Kritik tari secara umum sepanjang sejarahnya menjadi sebuah wacana yang kurang menyenangkan untuk seseorang yang terkena, karena tidak jarang pengertian kritik selalu dikaitkan dengan persepsi mengenai ‘celaan’, ‘makian’, ‘gugatan’, atau ‘koreksi’. Akibatnya orang yang terkena kritik menjadi kesal, merasa direndahkan, dilecehkan, tidak dihargai, atau dibantai. Tetapi benarkah demikian? Masalahnya adalah bagaimana cara mengemukakan kritik itu sendiri. Seyogyanya mengkritik dilakukan dengan santun, argumen yang jelas, seimbang dan adil dalam memaparkan potensi seni yang ditulisnya. Posisi seorang kritikus adalah penengah antara seniman dan audiens/penonton, yang memiliki peran seperti pendidik seni. Dengan demikian melalui tulisan kritikus, seorang seniman serta masyarakat umum memahami kelebihan dan kekurangan yang terdapat pada sebuah karya seni serta tahu solusi untuk merevisinya.

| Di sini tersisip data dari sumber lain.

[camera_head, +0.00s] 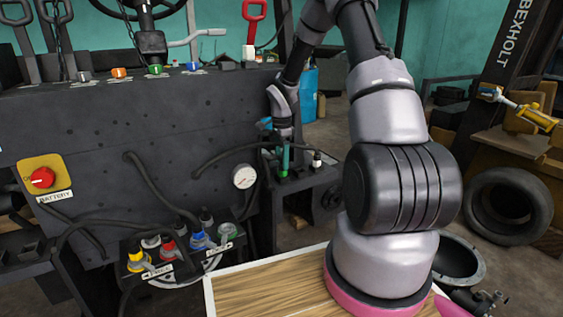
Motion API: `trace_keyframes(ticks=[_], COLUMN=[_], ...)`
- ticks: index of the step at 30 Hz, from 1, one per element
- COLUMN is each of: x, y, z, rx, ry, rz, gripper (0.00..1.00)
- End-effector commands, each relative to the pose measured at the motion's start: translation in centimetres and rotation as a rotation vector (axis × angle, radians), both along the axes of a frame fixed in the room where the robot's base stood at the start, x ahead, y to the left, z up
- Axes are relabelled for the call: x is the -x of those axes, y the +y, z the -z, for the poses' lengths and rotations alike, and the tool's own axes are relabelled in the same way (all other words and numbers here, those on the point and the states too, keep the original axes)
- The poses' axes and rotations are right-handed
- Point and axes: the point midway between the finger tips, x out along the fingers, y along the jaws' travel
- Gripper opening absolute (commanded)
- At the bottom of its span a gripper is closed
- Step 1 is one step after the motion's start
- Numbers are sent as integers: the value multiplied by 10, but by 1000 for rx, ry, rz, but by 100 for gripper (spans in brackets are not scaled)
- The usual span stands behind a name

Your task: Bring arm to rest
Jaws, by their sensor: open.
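My arm rises from its pink-ringed base at the lower right, bends above the top edge of the view and comes down to the left. My gripper (281,132) is at its lower end, small and dark, above a side shelf of the machine. It appears open, but its fingertips are hard to make out. A green upright part (284,160) stands just below it. I cannot tell whether the two touch. I see nothing held.
The forklift's dark panel (110,130) fills the left, with a red battery switch (42,178), a gauge (244,177) and coloured hose couplings (168,243). A wooden board (260,290) lies by my base. A tyre (507,205) and a yellow-handled tool (535,115) are at right.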

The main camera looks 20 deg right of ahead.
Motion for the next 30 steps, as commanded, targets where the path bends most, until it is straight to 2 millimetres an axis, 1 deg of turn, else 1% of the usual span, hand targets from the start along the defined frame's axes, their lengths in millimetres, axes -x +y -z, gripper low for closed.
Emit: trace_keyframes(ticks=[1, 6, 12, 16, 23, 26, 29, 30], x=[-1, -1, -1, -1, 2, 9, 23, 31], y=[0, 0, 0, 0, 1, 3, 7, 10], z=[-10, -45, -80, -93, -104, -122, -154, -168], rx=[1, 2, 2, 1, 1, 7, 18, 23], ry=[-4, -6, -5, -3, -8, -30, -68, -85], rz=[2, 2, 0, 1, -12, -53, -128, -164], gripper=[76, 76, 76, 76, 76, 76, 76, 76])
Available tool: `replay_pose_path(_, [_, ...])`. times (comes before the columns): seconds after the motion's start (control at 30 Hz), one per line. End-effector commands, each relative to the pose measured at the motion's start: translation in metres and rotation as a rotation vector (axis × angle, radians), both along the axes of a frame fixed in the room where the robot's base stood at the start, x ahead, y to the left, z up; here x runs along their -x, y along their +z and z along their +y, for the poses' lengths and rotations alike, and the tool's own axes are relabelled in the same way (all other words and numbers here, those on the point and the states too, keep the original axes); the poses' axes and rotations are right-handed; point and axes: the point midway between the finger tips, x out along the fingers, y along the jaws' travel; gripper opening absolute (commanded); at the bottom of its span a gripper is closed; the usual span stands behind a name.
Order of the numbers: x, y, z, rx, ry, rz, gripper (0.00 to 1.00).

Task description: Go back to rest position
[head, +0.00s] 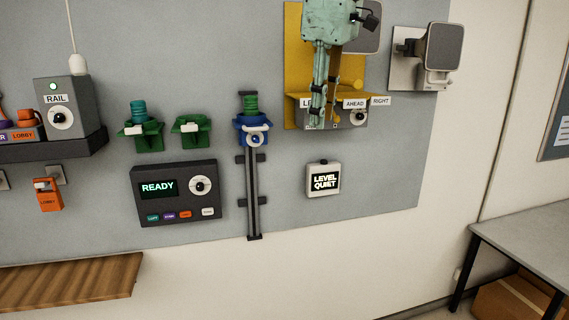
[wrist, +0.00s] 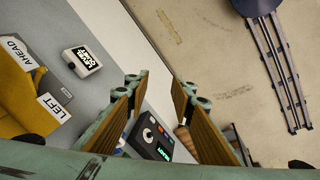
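My gripper (wrist: 160,86) is open in the wrist view, its two wood-lined fingers spread apart with nothing held between them. In the head view my mint-green gripper (head: 322,95) hangs at the top right, in front of the yellow bracket (head: 294,72). It covers part of that bracket and of the LEFT label. I cannot tell from these frames whether it touches the bracket. No separate marker of a rest position shows.
A LEVEL QUIET display (head: 324,180) is below the bracket. A blue holder (head: 251,134) on a vertical rail, green holders (head: 190,130) and a READY panel (head: 172,205) are to the left. A grey speaker (head: 443,46) is right. A table (head: 530,240) stands at lower right.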

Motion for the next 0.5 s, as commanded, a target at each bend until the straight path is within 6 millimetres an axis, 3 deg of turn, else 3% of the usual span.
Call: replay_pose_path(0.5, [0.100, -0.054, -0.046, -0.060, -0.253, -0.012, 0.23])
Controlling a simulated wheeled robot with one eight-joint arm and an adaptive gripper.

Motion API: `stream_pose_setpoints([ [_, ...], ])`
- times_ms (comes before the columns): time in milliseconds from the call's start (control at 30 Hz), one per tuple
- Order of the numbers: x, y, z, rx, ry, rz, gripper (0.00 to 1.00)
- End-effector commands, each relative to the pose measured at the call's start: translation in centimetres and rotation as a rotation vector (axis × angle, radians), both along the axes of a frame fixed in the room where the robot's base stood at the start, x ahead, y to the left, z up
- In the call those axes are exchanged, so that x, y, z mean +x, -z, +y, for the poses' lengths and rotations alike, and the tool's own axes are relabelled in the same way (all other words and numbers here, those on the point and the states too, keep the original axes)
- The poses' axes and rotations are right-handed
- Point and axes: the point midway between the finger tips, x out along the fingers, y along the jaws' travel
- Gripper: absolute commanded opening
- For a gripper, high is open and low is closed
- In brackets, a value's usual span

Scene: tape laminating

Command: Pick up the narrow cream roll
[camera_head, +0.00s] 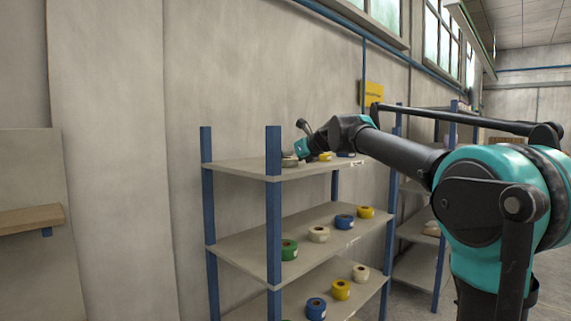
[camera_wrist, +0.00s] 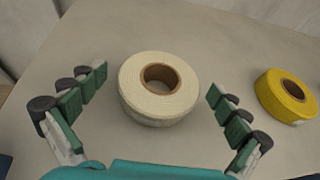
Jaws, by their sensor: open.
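A cream tape roll (camera_wrist: 135,78) with a brown core lies flat on the shelf in the wrist view, between and just beyond my open fingers. My gripper (camera_wrist: 157,88) is open and empty, with one finger on each side of the roll and no clear contact. In the head view my gripper (camera_head: 301,148) is over the top shelf, near its left end. The cream roll (camera_head: 289,162) shows there only in part, beside the gripper. Other cream rolls lie on the middle shelf (camera_head: 319,235) and the lower shelf (camera_head: 361,273). Whether the roll is narrow is hard to tell.
A yellow roll (camera_wrist: 286,94) lies close on the right in the wrist view. The blue-posted shelf rack (camera_head: 273,205) holds green, yellow and blue rolls on lower levels. A wall stands behind it. A second rack (camera_head: 418,232) stands further right.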

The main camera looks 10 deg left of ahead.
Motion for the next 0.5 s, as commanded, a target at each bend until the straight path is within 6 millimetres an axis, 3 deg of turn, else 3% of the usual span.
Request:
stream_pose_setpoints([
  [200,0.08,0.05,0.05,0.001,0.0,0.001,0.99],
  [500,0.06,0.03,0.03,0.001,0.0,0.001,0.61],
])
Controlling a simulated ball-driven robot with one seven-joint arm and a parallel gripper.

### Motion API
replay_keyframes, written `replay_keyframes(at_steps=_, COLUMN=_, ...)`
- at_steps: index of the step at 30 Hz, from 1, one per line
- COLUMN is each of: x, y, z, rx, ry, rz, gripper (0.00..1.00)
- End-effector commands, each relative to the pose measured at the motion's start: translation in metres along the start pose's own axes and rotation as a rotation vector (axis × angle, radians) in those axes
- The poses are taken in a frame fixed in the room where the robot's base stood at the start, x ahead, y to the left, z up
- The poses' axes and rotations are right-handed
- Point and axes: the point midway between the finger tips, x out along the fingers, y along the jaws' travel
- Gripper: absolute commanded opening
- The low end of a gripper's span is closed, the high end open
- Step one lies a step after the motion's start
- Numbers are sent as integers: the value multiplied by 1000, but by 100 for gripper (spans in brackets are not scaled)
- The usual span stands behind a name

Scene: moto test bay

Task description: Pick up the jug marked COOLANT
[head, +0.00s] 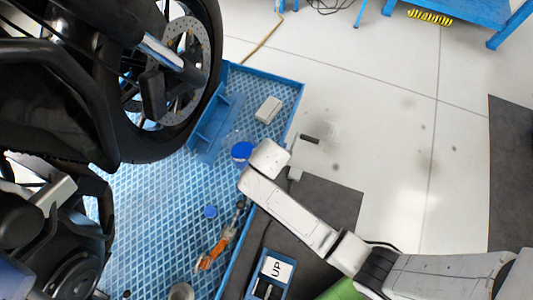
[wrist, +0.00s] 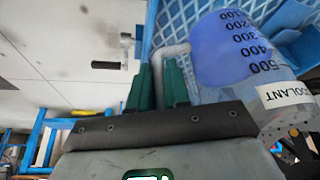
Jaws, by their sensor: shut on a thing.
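The jug marked COOLANT (wrist: 242,60) is clear, with blue in its upper part, a black number scale and a white label; the label's first letter is cut off. In the head view the jug (head: 242,152) shows mainly as a round blue shape by the platform's right side, partly covered by my wrist. My gripper (wrist: 160,80) has its green fingers shut around the jug's pale handle, left of the body. In the head view the fingers are hidden behind my white wrist. I cannot tell whether the jug's base touches the blue platform (head: 160,220).
A motorcycle wheel (head: 190,80) stands left of the jug. A grey box (head: 268,109) lies behind it. A blue cap (head: 210,212) and an orange tool (head: 212,252) lie nearer. Pale floor on the right is mostly clear.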

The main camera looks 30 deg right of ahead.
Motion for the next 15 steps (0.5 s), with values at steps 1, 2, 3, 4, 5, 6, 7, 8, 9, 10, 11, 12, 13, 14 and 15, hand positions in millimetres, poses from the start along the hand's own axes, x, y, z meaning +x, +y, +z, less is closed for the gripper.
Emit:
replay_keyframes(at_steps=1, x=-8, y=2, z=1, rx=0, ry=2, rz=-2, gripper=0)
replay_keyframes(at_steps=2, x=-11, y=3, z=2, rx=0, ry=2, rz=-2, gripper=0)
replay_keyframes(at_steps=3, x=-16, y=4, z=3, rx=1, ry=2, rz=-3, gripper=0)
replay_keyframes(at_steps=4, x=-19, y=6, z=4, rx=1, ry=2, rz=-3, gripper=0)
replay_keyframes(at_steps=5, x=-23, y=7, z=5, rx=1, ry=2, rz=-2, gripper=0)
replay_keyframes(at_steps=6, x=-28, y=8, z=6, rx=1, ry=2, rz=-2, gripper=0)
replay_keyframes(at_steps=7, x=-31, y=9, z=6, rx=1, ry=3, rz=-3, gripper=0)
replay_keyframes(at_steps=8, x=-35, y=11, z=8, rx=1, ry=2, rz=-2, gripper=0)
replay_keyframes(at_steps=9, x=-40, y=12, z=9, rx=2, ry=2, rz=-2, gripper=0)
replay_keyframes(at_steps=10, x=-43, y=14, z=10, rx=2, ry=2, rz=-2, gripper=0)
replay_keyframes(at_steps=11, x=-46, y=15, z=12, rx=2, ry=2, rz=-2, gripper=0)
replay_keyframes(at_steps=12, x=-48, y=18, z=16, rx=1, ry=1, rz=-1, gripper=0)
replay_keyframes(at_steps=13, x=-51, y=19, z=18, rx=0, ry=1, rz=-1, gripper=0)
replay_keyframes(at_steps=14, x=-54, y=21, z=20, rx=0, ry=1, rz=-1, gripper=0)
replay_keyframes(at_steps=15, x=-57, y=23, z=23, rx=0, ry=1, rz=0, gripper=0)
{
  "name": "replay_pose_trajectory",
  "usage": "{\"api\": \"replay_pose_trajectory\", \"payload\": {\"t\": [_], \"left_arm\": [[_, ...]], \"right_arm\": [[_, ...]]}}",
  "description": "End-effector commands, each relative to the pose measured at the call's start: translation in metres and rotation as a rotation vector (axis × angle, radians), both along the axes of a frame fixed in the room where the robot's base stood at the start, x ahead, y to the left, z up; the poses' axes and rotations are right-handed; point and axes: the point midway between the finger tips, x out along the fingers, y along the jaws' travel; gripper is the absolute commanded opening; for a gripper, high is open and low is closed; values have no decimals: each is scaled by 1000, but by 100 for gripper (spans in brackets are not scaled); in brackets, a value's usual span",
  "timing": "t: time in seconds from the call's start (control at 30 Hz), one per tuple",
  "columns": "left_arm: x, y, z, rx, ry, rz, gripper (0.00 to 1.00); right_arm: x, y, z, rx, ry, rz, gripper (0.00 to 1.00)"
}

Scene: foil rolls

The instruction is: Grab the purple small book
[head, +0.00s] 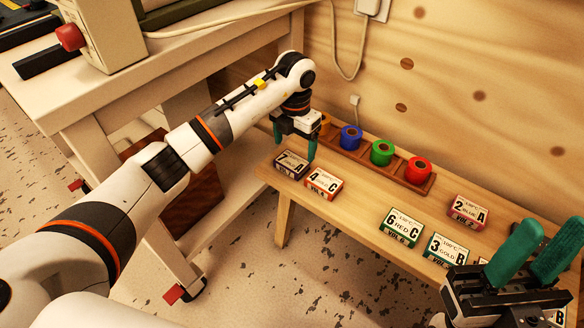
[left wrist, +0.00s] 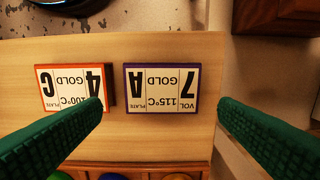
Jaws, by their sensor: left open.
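The purple small book (head: 291,163), a purple-edged block with a white label marked 7 and A, lies flat at the left end of the wooden bench. In the left wrist view it (left wrist: 162,88) lies between the fingers, with its label upside down. My left gripper (head: 296,146) is open and empty above it, fingers pointing down. The fingers also show at both sides of the left wrist view (left wrist: 160,106), apart from the book. My right gripper (head: 550,235) is open at the lower right, far from this book.
A red-edged book 4 C (head: 323,183) lies close beside the purple one. Other books, 6 C (head: 400,227), 3 B (head: 447,250) and 2 A (head: 467,211), lie rightward. A wooden rack (head: 414,187) holds blue (head: 350,138), green (head: 382,152) and red (head: 417,169) rolls along the wall.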

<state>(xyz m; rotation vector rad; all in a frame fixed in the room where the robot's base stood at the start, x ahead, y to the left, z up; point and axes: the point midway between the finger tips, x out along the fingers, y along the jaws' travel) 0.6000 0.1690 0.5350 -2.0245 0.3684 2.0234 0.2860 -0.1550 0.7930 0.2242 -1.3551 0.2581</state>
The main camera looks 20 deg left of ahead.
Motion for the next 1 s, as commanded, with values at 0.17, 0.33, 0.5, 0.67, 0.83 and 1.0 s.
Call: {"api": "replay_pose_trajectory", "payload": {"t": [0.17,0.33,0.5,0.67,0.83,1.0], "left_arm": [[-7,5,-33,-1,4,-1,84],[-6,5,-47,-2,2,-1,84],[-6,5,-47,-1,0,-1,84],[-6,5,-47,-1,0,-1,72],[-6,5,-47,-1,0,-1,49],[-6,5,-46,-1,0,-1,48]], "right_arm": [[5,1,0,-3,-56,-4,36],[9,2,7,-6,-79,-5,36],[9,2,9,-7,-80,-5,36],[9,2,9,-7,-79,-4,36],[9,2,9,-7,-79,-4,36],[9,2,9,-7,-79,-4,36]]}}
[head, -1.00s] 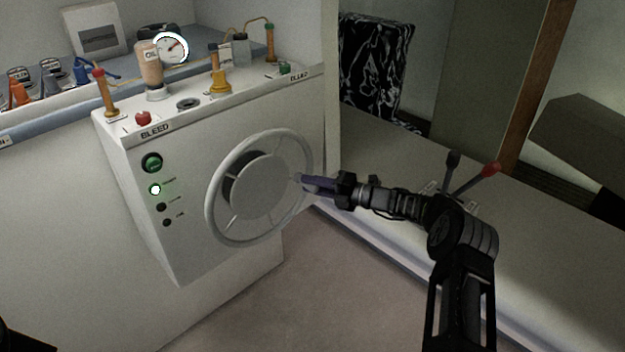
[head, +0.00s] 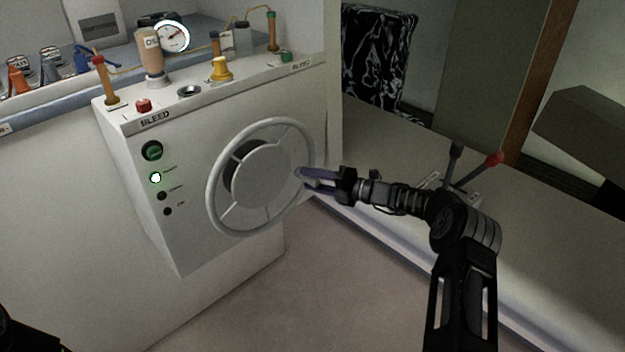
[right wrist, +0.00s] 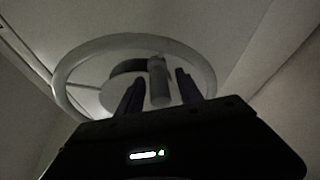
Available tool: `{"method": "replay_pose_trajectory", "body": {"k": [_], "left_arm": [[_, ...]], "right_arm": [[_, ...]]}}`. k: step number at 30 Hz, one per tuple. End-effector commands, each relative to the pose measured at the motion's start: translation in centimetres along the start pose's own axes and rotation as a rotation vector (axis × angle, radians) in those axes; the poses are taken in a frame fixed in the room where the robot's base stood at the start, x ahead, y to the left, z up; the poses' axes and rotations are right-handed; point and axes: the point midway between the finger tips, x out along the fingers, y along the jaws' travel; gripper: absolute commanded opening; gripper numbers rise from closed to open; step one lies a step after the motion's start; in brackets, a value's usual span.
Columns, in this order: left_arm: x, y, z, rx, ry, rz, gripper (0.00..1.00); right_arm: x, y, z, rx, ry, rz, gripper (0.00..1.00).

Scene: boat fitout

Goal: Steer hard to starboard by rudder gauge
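The grey steering wheel (head: 216,208) is on the front of a white console. It also shows in the right wrist view (right wrist: 70,68). A round white gauge (head: 172,37) stands on top behind the console; its needle is too small to read surely. My right gripper (head: 300,179) is at the wheel's right rim. In the right wrist view its two dark fingers are apart, with a grey cylindrical knob (right wrist: 158,82) between them. Gaps show on both sides of the knob, so the gripper does not look shut on it. My left gripper is not in view.
The console (head: 190,240) carries a bottle (head: 152,62), a red button (head: 143,106), a yellow knob (head: 220,70) and a green button (head: 286,57) on top. Two levers, one red-tipped (head: 494,159), stand on the bench behind my right arm. Floor below the wheel is clear.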

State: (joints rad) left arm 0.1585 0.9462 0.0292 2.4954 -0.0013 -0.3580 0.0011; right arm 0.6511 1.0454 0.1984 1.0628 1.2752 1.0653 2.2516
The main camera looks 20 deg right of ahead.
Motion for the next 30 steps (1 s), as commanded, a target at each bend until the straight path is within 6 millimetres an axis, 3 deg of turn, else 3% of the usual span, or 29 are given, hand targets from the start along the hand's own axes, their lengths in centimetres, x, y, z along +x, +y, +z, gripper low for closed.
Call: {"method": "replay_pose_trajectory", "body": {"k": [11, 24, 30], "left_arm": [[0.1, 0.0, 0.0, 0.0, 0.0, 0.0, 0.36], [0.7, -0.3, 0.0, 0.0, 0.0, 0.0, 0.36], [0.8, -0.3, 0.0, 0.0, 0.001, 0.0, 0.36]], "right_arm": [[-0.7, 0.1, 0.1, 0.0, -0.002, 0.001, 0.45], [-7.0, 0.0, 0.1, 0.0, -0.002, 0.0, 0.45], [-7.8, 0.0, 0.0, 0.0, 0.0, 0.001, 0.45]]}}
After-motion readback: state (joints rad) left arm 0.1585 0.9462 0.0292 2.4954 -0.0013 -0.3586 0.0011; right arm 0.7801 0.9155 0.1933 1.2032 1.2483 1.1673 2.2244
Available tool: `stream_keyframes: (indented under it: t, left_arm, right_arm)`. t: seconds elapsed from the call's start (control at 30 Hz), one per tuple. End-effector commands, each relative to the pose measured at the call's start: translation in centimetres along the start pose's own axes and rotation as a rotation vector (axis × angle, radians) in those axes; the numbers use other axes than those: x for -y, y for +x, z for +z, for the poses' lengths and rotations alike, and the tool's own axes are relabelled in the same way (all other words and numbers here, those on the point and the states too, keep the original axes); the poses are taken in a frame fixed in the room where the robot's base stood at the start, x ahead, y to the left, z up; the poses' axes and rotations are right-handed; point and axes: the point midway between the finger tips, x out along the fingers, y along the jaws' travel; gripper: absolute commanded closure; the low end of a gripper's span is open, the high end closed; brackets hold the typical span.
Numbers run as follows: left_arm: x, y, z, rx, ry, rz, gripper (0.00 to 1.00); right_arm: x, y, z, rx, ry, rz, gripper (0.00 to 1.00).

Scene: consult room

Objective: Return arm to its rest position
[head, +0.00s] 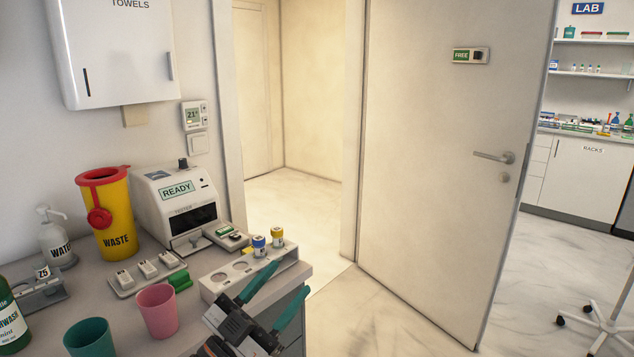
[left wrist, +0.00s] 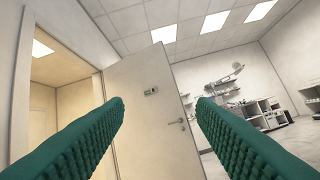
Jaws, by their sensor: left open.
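My left gripper (head: 272,293) reaches in at the bottom of the head view, over the front right edge of the counter. Its two green fingers are apart with nothing between them. In the left wrist view the open fingers (left wrist: 160,112) point toward the door and ceiling, and the space between them is empty. A white rack (head: 213,289) with round holes stands just behind the gripper and is partly covered by it. A blue-capped vial (head: 259,246) and a yellow-capped vial (head: 277,237) stand in the rack. My right gripper does not show.
On the counter are a pink cup (head: 158,311), a teal cup (head: 89,338), a yellow waste bin (head: 117,227), a tester (head: 180,205) reading READY and a water bottle (head: 56,238). A door (head: 440,150) stands open on the right. The floor before it is clear.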

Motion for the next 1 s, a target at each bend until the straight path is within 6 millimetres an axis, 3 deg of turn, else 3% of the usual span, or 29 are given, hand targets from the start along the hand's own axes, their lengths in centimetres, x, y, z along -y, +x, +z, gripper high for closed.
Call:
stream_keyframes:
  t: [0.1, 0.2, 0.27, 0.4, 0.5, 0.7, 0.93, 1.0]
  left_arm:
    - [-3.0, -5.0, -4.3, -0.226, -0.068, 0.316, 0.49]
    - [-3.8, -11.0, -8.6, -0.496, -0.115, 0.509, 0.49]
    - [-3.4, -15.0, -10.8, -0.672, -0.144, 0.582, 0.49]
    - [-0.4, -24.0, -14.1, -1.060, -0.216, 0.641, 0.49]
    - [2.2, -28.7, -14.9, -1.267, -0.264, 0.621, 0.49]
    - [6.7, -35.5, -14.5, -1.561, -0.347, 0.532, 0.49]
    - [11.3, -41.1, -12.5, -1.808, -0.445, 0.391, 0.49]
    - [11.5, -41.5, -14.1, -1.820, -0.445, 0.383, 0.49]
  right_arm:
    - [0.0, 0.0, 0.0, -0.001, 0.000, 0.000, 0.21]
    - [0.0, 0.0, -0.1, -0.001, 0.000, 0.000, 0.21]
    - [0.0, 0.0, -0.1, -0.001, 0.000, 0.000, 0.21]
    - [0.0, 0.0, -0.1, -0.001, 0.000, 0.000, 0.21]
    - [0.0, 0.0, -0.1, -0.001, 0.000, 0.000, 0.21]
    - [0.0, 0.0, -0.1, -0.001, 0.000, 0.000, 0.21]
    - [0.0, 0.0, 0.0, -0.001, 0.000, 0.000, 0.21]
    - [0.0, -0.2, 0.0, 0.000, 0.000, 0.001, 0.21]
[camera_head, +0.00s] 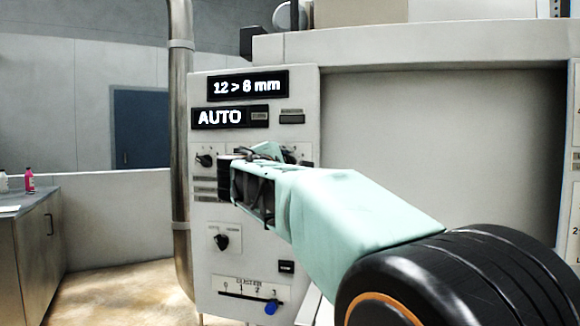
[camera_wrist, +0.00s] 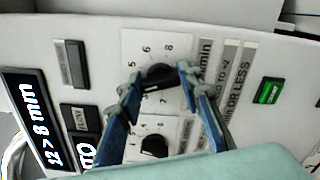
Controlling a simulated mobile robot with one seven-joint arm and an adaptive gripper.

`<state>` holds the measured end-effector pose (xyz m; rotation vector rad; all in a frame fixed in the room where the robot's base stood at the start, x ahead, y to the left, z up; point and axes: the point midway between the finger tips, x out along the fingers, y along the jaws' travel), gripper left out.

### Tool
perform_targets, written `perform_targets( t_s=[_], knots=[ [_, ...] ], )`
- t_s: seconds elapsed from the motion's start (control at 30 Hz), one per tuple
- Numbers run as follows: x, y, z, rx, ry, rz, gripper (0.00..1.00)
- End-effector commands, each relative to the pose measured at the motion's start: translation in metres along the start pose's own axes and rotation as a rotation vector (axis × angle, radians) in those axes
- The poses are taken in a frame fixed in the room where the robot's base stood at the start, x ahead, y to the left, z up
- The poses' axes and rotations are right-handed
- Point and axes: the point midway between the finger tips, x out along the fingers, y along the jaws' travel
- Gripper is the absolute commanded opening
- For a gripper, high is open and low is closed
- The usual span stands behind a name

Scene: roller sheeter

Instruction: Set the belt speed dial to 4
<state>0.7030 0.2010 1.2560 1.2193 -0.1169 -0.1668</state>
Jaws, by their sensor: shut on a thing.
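The control panel (camera_head: 257,250) has a pair of dials in one row. In the wrist view, the upper dial (camera_wrist: 158,77) is a black knob on a white plate marked with numbers including 5, 6 and 8, beside a label ending in "min". My gripper (camera_wrist: 160,75) has one blue finger on each side of this knob and is shut on it. The fingers hide part of the scale, and I cannot tell the pointer's reading. In the head view, my gripper (camera_head: 266,152) and arm cover most of this right-hand dial.
The neighbouring dial (camera_wrist: 153,146) sits close below in the wrist view, and on the left in the head view (camera_head: 205,160). A lower dial (camera_head: 222,241), a blue slider knob (camera_head: 271,307) and a green lit button (camera_wrist: 269,91) are nearby. Displays (camera_head: 247,85) read "12 > 8 mm" and "AUTO".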

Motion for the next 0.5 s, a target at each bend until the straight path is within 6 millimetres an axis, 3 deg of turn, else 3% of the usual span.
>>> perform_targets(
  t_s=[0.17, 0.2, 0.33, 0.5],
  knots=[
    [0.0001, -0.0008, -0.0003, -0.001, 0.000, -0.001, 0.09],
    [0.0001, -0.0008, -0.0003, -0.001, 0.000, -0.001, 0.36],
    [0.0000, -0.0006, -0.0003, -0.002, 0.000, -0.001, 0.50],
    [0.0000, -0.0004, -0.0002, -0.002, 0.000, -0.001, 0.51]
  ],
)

Istilah kritik itu berasal dari bahasa Yunani, yaitu berasal dari kata krites (kata benda) yang bersumber dari kata “Kriterion” yaitu kriteria, sehingga kata itu diartikan sebagai kriteria atau dasar penilaian. Dengan demikian kita memberikan kritik itu harus memiliki dasar kriteria sebagai acuan. Menurut pendapat bapak-ibu guru apakah kritik tari itu diperlukan? Betul kritik tari diperlukan oleh koreografer sebagai bagian dari sebuah evaluasi untuk meningkatkan kualitas kreativitas koreografinya, karena kritik adalah tanda penghargaan audiens terhadap proses kreatifnya.
Seorang kritikus tari akan memberikan pandangan yang rinci disertai argumen cerdas dalam mengevaluasi karya tari, memberikan pemahaman kepada masyarakat umum mengenai nilai-nilai estetis yang ada pada sebuah karya. Dengan demikian kritik yang baik itu bersifat membangun, memberi evaluasi sekaligus memberi motivasi.